Affleck does a passable job in the role and hopefully as he has more outings he will grow on me, but I just never really embraced him in the part. His Batman acts out of character in many sequences as he jumps to an extreme conclusion without taking the steps in between. Eisenberg is so neurotic and annoying that you just want to slap him. He is so difficult to watch. The biggest issue I have is with Cavill. He is just so bland and uninteresting to me as Superman. Yes, I know it is unfair to compare him to Christopher Reeves, but even Brandon Routh did a more acceptable portrayal of Superman. He just is not very interesting to watch in the role, with his monotone delivery and lack of facial expressions. I want heroes that I can get behind and care about, not one-dimensional characters that do little to generate my interest and sympathy.
The most telling thing for me was for an audience that was so keyed up at the start of the film, they were pretty silent for most of it, save for when a certain character appeared and even at the end of the film, offered only a small round of applause.
The film did try to be epic in scale and it is clear that this is just the opening round of a much larger series, but for now, I could not help but feel disappointed with the result and I would be shocked if the next offerings from Marvel are not considerably better than this film.
3 stars out of 5
Second Review By Chris Daniels
Batman v Superman: Dawn of Justice makes the nerd-heart go pitter-patter, but the critic in me shudders a bit.
Zack Snyder directs Henry Cavill and Ben Affleck as they dawn cape and cowl in the universe created for Man of Steel.

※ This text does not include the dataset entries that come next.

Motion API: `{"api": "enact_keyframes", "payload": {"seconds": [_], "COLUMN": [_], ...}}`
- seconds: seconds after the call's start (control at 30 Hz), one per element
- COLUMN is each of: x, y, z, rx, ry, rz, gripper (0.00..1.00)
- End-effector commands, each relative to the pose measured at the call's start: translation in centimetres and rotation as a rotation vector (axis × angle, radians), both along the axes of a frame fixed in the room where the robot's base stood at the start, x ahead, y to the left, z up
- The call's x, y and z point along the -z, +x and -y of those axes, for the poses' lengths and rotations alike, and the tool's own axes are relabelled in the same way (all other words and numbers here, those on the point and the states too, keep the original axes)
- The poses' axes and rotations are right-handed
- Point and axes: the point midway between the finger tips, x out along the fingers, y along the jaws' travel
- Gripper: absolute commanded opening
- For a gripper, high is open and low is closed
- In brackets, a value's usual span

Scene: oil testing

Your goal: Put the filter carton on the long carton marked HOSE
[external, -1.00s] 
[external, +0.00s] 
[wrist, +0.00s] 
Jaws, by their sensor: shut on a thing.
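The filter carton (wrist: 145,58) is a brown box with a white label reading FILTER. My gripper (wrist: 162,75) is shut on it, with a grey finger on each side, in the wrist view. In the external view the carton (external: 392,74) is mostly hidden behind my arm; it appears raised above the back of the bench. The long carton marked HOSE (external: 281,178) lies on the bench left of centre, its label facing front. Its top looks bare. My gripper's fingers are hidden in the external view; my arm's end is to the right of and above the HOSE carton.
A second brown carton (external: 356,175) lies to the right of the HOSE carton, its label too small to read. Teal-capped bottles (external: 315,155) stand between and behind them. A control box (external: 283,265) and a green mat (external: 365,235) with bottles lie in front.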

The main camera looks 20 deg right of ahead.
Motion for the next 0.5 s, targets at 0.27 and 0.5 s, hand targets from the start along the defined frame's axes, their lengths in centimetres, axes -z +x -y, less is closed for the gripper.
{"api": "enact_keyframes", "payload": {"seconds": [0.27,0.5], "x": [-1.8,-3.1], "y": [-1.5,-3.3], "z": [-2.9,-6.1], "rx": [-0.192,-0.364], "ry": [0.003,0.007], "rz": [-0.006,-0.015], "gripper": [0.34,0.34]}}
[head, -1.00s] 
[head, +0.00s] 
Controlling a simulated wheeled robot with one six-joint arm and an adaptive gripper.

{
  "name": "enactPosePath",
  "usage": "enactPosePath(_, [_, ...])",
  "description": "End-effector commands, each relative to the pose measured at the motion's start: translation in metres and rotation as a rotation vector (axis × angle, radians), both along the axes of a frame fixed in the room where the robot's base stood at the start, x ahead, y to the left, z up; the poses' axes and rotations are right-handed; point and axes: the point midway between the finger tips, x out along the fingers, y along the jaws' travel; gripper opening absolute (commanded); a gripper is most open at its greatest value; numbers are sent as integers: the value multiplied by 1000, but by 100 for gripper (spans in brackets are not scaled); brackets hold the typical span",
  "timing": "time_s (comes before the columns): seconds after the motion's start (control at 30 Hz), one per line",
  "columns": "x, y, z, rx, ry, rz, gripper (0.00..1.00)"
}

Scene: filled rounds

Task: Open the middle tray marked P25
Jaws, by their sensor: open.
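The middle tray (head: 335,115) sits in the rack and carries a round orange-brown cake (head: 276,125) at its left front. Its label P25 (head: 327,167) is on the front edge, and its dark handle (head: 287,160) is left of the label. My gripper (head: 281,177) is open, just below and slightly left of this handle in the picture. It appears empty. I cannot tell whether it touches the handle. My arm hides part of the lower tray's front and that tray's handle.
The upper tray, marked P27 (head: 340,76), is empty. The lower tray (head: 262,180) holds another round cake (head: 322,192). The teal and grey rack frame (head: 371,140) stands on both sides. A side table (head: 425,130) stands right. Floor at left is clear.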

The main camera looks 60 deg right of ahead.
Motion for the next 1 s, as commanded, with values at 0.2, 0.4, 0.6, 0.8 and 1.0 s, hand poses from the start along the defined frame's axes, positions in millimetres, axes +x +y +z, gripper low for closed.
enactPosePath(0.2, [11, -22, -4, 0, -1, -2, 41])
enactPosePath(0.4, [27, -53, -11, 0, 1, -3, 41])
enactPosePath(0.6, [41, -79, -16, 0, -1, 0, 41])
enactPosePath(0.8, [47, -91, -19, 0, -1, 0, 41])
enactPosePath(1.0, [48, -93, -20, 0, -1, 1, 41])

To begin, we are treated to a movie tie-in throwback to Man of Steel, followed by yet another retelling of the origins of Bruce Wayne’s motivations: the death of his parents. At first, I felt weary of seeing this tale once more. As a Batman fan, I’ve experienced it many times. However, as the movie unfolded, they tied the goings-on of the film to Batman’s origin in a unique way; I had to grant respect where it was due.
Bruce is distraught after seeing the devastation caused by Superman’s “saving” of our planet. Over the course of a year and a half, his anger builds, and becomes punctuated by an event in the desert during which many innocent civilians are killed by Superman’s involvement.

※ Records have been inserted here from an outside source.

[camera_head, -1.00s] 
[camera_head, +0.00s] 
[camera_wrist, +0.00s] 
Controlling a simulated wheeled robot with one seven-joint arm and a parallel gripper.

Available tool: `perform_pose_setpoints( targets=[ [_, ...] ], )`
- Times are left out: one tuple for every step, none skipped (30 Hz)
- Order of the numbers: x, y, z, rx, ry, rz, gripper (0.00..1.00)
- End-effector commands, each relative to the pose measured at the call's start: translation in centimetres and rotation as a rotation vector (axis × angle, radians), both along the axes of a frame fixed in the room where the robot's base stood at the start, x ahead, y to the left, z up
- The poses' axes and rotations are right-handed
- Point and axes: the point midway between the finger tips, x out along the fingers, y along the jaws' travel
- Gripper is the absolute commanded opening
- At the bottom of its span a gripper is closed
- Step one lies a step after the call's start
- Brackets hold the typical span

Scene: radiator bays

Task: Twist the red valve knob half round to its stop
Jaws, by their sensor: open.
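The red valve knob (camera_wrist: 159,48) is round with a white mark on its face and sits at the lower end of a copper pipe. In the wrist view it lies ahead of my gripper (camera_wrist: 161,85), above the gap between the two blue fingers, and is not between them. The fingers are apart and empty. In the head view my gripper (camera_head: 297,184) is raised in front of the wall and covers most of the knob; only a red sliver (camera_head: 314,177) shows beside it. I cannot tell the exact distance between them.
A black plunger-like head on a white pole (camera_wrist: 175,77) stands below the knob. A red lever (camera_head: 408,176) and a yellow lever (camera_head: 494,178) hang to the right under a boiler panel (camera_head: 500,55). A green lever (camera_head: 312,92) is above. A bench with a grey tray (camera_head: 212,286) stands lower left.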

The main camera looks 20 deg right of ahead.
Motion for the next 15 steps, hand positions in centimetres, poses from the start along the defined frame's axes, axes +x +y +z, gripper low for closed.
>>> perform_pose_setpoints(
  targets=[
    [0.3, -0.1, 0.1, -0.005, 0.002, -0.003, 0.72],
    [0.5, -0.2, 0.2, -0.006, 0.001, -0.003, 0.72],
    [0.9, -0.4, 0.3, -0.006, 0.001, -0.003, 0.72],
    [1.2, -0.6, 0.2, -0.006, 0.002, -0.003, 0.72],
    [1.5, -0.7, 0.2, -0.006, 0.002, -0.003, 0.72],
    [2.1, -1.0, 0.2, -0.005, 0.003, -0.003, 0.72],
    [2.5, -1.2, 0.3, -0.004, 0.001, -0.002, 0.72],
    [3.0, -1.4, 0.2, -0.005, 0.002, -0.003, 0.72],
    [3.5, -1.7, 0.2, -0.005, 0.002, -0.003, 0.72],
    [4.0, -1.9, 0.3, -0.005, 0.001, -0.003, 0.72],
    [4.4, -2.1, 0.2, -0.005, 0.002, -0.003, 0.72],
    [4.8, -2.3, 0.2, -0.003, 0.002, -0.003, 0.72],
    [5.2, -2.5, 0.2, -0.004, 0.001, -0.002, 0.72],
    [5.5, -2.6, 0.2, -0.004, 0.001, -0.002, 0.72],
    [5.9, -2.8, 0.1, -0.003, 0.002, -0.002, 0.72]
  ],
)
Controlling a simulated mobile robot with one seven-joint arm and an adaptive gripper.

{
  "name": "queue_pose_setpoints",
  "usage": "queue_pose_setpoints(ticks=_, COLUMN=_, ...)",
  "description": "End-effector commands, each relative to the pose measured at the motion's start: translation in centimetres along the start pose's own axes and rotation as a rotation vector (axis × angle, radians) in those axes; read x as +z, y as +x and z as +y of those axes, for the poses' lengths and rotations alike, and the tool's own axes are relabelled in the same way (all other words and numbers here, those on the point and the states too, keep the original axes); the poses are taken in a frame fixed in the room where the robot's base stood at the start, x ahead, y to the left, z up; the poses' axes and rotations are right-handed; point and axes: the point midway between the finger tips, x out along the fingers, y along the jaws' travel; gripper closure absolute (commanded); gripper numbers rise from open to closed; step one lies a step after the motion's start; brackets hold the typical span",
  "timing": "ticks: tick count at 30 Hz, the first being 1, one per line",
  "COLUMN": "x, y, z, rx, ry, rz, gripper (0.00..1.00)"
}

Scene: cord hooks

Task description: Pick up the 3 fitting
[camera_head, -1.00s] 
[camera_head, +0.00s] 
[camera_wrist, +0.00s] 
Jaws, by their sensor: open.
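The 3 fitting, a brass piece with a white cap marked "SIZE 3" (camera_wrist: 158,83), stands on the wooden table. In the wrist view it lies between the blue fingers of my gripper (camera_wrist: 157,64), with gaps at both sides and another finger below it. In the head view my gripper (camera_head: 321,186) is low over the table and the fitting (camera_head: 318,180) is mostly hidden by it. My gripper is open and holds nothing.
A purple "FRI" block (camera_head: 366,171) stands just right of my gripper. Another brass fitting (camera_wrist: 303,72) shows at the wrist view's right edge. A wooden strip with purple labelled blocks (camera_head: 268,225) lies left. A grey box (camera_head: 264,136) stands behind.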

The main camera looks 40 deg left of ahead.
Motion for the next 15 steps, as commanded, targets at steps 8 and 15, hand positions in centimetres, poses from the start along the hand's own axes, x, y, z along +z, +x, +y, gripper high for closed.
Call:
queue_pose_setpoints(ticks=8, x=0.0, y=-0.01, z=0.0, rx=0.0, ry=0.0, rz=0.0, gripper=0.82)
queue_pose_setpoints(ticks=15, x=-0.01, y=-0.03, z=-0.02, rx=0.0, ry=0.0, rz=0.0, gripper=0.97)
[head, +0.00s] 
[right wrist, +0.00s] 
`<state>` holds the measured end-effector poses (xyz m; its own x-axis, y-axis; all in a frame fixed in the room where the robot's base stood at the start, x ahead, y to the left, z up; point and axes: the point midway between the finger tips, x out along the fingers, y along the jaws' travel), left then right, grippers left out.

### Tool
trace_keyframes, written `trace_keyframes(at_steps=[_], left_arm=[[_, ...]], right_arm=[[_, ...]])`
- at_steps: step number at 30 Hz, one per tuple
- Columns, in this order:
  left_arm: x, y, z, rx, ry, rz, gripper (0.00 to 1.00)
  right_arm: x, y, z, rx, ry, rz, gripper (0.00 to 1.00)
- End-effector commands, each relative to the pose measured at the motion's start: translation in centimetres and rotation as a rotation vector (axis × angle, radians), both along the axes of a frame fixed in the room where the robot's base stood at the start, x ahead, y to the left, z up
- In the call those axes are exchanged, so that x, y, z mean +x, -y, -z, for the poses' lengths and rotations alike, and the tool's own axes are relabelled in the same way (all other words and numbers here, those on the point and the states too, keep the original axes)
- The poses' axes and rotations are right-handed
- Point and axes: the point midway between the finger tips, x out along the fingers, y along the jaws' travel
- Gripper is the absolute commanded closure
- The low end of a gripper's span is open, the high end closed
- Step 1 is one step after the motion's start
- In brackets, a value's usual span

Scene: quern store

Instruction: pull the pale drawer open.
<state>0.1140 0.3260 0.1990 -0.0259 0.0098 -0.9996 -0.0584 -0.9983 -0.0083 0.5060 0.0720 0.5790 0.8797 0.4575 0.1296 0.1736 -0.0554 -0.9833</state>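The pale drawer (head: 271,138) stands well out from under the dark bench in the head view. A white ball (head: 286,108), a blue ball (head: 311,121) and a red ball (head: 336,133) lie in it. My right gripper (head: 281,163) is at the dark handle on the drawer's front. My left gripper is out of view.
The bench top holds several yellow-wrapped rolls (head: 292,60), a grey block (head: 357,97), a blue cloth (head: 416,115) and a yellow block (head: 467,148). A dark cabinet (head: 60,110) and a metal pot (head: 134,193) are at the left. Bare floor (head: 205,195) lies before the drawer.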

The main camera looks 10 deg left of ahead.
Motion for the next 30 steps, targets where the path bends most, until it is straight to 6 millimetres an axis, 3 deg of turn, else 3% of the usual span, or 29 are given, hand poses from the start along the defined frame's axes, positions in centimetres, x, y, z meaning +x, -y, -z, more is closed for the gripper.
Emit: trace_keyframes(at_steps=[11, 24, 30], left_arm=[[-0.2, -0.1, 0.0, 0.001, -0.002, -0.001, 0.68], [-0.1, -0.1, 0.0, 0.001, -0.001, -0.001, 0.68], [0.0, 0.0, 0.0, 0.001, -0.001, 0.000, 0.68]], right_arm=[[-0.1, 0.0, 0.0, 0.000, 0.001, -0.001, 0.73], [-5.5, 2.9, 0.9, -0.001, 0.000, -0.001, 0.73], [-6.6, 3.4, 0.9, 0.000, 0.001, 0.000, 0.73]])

Batman is not without his own demons; the world still struggles to decide whether he’s a hero or villain. 20 years have passed since he began fighting crime. He now sees Superman as the world’s greatest threat.
Cavill does a great job portraying a conflicted Superman. Affleck matches his performance, creating an excellent Bruce Wayne / Batman. Any doubts from internet naysayers can be laid to rest; Ben delivers with what the director made available.
There were a number plot holes, completely unnecessary and confusion scenes, and Jesse Eisenberg does his usual quirky routine. His interpretation evolved into a more Joker-esque madness than the cold calculation traditionally found in Lex Luthor. If you’ve seen Jesse Eisenberg in another film, then you have seen his Lex Luthor. This was a wrong cast.
Wonder Woman’s appearance would have been better left a secret, rather than put into the trailers. Her involvement was so scant, that the reveal would have been a better aha moment.
The acting is good, but script didn’t allow for enough chemistry to bring out the true passion of the characters, save a couple of distinct moments. The writing didn’t pander to comic and cartoon fans. Snyder created a good film, but not a great one. It’s gritty and realistic, and the type of film fans want to see as live-action, but the aforementioned pock marks besmirched what should have been, one of the greatest films of this decade. It had the ability, but didn’t deliver on its promises.
It was interesting that Snyder felt compelled to ask the audience not to post spoilers on the internet. It saddens me that people need to be told these things, but given the plot twists and outcomes, I can see why the film’s creators were concerned about their work of art being spoiled.
It’s 2.5 hours long, so come prepared; empty your bladder beforehand.
If you’re a fan of DC, comics, or nerd-properties in general, go see it, but don’t expect the film-of-our-time to knock your socks off.